This is the first in a series of articles contrasting Allah and Yahweh.
Muslims and Christians agree there is one God but disagree as to His name, nature, and attributes.
The god of Islam is Allah, meaning “the god” in Arabic. In the days of Islam’s founder, Muhammad, this meant that of all the tribal gods worshiped on the Arabian Peninsula, Allah was the only true deity.
Key to the Islamic concept of God is the doctrine of tawhid, or absolute oneness. It’s more than strict monotheism. Tawhid celebrates Allah as singular, indivisible, and monolithic.

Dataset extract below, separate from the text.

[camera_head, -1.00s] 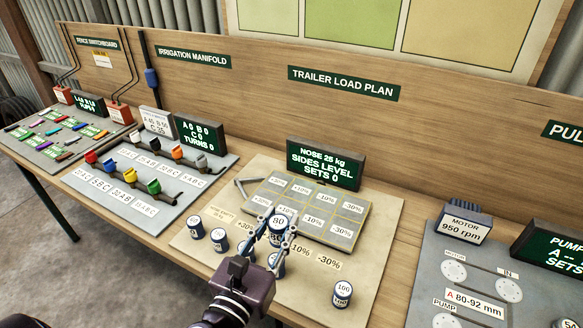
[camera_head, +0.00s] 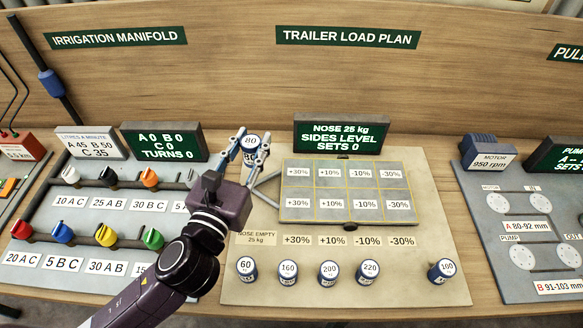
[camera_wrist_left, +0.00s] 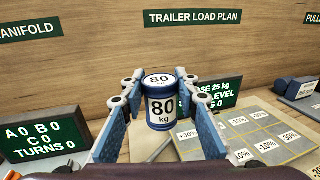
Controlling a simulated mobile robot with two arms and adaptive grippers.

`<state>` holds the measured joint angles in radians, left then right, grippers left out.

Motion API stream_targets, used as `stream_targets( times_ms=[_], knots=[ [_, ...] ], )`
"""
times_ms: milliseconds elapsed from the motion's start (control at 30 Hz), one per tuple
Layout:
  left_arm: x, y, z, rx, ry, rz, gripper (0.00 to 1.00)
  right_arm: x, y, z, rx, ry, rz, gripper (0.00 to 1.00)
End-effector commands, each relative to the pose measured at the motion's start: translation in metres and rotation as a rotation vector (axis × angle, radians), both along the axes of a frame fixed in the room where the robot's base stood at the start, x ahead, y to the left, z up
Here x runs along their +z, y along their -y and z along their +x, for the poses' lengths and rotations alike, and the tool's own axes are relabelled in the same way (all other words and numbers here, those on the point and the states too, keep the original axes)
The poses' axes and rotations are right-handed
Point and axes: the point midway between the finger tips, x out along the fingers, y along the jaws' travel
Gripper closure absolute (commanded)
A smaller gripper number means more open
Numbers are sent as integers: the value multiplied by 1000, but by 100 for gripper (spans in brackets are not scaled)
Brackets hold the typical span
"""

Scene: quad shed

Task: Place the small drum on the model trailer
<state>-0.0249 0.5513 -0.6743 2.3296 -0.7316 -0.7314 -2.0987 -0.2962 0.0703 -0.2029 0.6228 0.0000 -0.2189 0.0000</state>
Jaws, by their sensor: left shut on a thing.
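My left gripper (camera_head: 248,152) is shut on a small blue and white drum marked 80 (camera_head: 250,143). In the left wrist view the 80 kg drum (camera_wrist_left: 160,103) stands upright between the two blue fingers, in front of the back board. The model trailer (camera_head: 345,190) is a grey bed with yellow lines and percentage labels, its drawbar pointing left. The gripper and drum are near the drawbar, left of the bed's far left corner. More drums stand in a row in front: 60 (camera_head: 246,270), 160 (camera_head: 287,273), 200 (camera_head: 328,273), 220 (camera_head: 367,271) and 100 (camera_head: 441,271). My right gripper is not in view.
A display (camera_head: 341,136) reading "NOSE 25 kg, SIDES LEVEL, SETS 0" stands behind the trailer. The irrigation panel (camera_head: 105,220) with coloured valves is at the left. The motor and pump panel (camera_head: 520,235) is at the right. The trailer bed is clear of drums.

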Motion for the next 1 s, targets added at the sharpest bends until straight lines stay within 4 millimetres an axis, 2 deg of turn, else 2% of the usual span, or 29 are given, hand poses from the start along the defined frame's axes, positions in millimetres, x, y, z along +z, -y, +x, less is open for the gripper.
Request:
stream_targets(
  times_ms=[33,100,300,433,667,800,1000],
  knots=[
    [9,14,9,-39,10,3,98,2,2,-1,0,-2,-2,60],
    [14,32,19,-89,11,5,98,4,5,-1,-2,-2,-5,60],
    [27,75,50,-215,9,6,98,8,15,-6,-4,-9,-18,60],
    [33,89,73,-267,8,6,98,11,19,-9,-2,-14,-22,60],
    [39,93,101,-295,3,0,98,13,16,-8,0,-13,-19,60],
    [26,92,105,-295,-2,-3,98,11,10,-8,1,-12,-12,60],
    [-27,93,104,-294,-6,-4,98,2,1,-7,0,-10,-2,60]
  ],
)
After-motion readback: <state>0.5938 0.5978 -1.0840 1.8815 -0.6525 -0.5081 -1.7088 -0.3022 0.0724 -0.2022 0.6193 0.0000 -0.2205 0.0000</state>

Muslims insist that Allah has no “partners.” To ascribe partners to Allah — for example, to say that Jesus is the Son of God, or that God exists as a Trinity — is to commit the unpardonable sin of shirk, which damns a soul to hell.
The Qur’an makes it clear that Allah stands apart from his creation and does not engage in personal relationships. For example, Surah 17:111 reads: “Praise be to Allah, who begets no son, and has no partner in (His) dominion …”
In addition, the Qur’an instructs its readers to reject any notion that God exists as more than one person. It wrongly implies that Christians worship a Trinity consisting of God, Jesus, and Mary (Surah 4:171; 5:73, 116).
Further, Islam understands these to be three separate gods, and the Qur’an strongly warns Muslims against worshiping anyone but Allah. Here, Muslims and Christians may find some common ground, for Christians both reject the notion of Mary as a god, as well as the idea that three separate gods make up the Trinity.
In No God But One, Nabeel Qureshi points out that the Qur’an clearly denounces polytheism but does not exclude the possibility of Allah existing in tri-unity. Put another way, Qureshi says the Qur’an does not explicitly say Allah cannot exist as one God in three persons, even though Muslims strongly reject the biblical doctrine of the Trinity.